Start Entries shown
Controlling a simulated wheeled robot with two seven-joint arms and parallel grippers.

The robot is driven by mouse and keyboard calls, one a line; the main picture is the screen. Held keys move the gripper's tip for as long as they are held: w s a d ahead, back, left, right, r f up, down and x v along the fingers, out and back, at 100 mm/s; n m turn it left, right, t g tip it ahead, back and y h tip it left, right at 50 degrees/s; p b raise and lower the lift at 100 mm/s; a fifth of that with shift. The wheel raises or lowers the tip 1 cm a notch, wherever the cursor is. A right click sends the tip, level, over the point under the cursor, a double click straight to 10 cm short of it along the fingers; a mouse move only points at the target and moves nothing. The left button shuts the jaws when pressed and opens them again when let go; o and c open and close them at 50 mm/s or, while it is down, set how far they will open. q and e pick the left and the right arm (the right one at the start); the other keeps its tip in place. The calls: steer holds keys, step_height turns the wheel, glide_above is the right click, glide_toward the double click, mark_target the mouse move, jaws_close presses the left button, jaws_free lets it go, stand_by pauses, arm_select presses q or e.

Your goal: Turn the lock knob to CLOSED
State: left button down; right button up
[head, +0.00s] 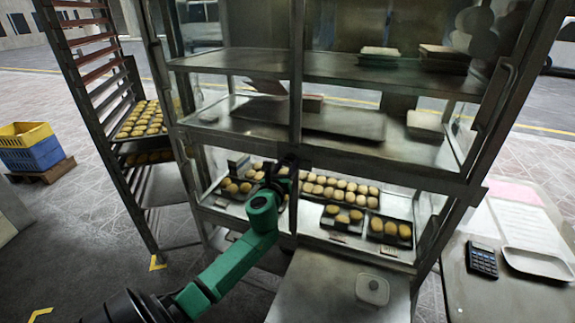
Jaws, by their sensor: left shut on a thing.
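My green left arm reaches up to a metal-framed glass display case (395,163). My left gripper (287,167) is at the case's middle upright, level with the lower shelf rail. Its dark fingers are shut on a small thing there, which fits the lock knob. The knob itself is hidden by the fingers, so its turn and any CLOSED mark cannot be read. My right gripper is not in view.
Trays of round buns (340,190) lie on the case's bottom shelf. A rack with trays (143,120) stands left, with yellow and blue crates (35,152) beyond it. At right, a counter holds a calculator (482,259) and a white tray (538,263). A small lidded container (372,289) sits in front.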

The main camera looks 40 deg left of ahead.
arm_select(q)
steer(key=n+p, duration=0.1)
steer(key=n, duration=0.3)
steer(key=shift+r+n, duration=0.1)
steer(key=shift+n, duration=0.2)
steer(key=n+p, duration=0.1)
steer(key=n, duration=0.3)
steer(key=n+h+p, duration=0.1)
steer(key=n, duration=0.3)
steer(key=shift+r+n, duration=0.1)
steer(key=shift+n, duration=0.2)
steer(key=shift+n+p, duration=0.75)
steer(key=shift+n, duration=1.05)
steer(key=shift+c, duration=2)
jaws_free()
End Entries shown
Start Entries shown
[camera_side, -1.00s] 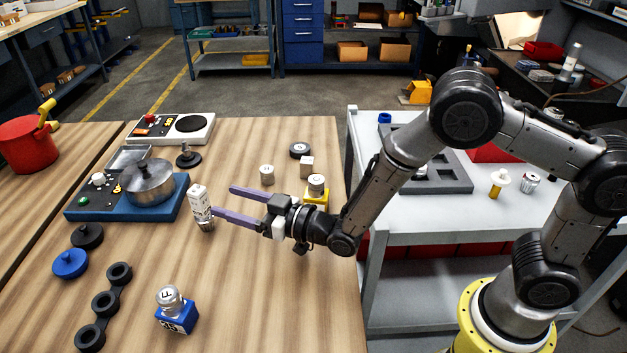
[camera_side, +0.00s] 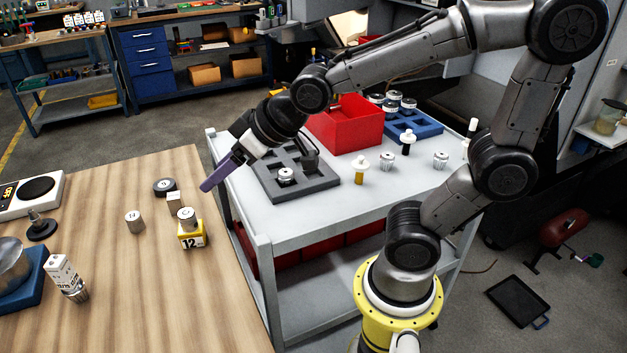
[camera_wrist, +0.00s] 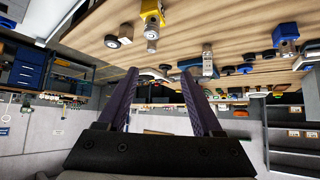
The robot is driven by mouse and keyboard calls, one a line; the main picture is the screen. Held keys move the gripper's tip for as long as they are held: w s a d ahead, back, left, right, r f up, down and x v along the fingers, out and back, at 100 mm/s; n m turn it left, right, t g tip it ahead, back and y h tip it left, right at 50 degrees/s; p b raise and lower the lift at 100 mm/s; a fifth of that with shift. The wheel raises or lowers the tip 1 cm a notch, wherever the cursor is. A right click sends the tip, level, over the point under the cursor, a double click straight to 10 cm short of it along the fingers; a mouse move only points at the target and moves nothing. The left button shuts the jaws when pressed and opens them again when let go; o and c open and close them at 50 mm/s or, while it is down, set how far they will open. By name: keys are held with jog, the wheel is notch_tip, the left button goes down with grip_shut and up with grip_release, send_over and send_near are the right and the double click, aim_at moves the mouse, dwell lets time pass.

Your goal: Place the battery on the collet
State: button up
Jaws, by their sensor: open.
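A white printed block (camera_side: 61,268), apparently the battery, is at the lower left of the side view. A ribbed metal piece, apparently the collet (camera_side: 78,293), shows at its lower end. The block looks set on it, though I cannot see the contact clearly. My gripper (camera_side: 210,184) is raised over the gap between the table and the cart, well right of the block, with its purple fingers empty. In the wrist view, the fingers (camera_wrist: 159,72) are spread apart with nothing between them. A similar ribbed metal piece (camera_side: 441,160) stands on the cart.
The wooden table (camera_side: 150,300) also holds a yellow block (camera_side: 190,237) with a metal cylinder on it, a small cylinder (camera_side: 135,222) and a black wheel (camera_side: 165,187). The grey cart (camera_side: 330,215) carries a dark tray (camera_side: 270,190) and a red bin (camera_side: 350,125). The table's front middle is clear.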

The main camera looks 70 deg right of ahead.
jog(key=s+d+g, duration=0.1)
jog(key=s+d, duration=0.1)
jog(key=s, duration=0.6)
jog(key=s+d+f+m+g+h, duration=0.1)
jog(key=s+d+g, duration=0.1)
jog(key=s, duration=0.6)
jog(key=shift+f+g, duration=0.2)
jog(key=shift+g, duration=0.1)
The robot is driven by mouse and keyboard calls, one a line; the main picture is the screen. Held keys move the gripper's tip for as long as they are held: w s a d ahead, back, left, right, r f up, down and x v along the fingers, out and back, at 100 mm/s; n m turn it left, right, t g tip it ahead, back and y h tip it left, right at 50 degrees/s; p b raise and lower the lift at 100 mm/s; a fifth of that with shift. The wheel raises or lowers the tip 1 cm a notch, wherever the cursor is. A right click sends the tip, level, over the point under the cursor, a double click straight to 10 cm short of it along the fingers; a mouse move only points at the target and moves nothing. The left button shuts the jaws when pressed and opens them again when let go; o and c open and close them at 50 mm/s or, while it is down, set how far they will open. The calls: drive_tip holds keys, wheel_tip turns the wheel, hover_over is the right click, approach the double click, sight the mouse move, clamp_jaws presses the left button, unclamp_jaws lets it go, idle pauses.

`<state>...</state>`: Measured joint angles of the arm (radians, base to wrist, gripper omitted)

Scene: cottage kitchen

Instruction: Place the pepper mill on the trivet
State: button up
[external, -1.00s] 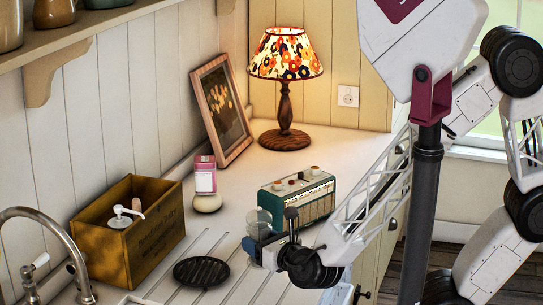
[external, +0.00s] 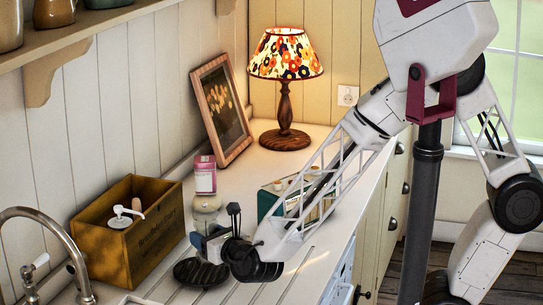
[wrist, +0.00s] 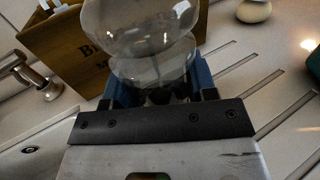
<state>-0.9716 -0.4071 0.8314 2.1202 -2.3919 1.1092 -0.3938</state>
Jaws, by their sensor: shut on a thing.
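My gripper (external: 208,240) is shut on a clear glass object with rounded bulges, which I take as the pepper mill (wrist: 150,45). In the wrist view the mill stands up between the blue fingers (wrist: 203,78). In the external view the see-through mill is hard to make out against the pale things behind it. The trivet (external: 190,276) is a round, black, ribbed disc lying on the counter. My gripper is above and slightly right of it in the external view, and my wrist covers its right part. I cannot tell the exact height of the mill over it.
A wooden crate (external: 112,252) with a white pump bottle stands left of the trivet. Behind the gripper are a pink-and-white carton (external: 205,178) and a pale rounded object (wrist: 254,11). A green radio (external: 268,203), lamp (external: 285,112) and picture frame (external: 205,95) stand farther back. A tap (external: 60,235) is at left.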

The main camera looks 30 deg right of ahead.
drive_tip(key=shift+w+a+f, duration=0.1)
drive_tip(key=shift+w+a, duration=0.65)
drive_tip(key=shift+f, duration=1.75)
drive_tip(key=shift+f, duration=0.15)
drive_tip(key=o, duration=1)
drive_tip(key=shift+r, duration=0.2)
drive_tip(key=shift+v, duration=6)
End Entries shown
Start Entries shown
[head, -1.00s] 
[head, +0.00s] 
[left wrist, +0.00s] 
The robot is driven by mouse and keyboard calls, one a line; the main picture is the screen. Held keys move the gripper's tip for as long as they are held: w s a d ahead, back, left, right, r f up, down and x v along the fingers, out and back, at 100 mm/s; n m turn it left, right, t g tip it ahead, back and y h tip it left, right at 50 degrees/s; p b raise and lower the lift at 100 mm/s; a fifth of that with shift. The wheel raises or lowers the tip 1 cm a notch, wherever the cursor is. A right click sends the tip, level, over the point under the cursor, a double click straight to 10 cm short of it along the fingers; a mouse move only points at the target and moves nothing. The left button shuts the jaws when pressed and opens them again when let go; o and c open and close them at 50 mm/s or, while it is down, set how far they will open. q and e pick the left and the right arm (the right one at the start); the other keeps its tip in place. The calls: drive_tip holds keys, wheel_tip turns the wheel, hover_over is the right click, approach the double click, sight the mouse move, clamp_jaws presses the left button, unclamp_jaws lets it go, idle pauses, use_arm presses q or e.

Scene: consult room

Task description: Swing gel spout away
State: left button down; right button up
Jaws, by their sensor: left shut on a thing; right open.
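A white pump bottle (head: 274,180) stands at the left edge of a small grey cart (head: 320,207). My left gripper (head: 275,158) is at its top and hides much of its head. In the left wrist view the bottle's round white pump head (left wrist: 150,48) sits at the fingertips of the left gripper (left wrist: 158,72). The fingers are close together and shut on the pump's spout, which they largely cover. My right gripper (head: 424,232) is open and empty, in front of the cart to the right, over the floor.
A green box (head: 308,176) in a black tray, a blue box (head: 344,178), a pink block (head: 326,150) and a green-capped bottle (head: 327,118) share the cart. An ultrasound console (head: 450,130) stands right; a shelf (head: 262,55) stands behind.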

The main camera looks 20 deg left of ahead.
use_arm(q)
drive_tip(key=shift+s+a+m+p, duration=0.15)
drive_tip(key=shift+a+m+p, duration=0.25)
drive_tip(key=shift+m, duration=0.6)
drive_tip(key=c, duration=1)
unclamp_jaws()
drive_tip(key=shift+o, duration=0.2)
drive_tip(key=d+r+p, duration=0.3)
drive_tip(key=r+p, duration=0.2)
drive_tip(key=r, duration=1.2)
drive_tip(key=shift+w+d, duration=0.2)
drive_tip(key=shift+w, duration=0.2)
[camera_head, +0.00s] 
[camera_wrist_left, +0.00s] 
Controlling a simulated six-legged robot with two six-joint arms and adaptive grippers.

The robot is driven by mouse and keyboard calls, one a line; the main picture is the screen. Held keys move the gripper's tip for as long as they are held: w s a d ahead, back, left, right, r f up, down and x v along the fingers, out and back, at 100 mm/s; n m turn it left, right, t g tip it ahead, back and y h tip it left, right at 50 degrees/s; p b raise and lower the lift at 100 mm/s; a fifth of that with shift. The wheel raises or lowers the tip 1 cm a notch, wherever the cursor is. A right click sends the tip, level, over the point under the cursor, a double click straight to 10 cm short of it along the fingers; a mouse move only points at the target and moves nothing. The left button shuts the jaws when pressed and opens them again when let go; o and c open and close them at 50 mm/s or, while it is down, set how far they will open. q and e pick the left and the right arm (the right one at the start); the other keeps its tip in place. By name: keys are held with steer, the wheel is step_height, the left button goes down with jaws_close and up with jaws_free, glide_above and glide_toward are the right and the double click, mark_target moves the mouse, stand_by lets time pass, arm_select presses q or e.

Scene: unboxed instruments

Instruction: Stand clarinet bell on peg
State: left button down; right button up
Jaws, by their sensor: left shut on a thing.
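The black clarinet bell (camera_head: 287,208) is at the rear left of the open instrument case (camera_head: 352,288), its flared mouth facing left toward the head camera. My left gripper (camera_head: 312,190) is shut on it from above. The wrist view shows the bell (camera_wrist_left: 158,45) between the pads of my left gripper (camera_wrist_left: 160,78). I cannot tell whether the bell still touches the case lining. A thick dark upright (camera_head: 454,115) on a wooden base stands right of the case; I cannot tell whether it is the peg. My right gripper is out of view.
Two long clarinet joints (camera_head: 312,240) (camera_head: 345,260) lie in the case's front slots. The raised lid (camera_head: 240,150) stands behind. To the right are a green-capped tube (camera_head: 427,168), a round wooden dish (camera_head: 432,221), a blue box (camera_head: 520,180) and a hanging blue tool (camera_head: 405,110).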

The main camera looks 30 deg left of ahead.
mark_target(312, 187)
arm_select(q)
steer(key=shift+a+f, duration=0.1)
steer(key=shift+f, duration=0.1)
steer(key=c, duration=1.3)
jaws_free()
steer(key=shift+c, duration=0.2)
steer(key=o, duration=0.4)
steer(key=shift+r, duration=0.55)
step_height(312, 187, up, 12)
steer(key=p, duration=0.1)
End Entries shown
▸ To do
The lines to transcribe begin at the line with "[camera_wrist_left, +0.00s]" and end at the line with "Controlling a simulated six-legged"; copy them exactly, both ends included.

▸ Answer
[camera_wrist_left, +0.00s] 
Controlling a simulated six-legged robot with two six-joint arms and adaptive grippers.

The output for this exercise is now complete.